* [Directions] In your copy, include every line of the listing below exactly but none of the pictures.
====
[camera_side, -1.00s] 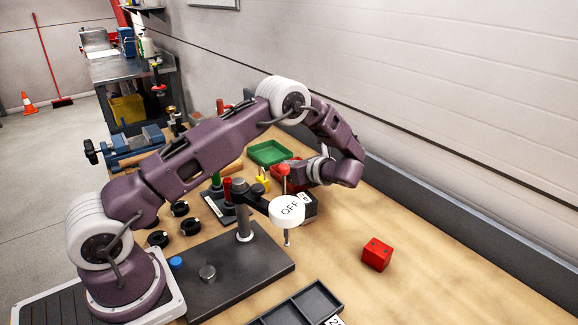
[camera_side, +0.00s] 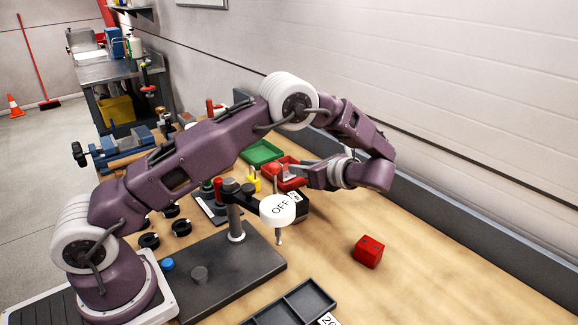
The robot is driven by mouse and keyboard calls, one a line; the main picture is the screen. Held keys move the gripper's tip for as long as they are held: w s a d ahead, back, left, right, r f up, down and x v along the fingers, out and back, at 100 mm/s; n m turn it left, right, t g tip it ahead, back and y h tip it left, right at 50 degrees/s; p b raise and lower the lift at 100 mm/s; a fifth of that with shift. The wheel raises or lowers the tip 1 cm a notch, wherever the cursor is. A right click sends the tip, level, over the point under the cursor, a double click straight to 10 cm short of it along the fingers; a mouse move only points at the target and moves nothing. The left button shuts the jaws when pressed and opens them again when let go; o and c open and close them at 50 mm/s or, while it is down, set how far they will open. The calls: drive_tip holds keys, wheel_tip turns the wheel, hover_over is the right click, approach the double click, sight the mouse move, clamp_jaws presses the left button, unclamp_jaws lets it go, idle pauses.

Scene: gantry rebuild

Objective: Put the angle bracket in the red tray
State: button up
====
* [Finished task]
[camera_side, -1.00s] 
[camera_side, +0.00s] 
The robot is driven by mouse and keyboard calls, one a line; the main picture is the screen. Held keys move the gripper's tip for as long as they are held: w s a d ahead, back, left, right, r f up, down and x v along the fingers, out and back, at 100 mm/s; n m turn it left, right, t g tip it ahead, back and y h tip it left, right at 50 degrees/s; p b raise and lower the lift at 100 mm/s; a fifth of that with shift. The wheel raises or lowers the tip 1 cm a notch, wherever the cursor is. A right click sends the tip, level, over the point under the cursor, a double click straight to 10 cm short of it along the fingers; a mouse move only points at the target and moves nothing. The left button shuts the jaws when pressed and opens them again when let go; o and c open and close them at 50 mm/s or, while it is down, set how far they will open. The calls: drive_tip holds keys, wheel_tip turns the wheel, hover_over is the right click, approach the double click, sight the mouse move, clamp_jaws presses the left button, unclamp_jaws lets it go, idle pauses.

Scene: gantry rebuild

Objective: Put the angle bracket in the red tray
State: button up

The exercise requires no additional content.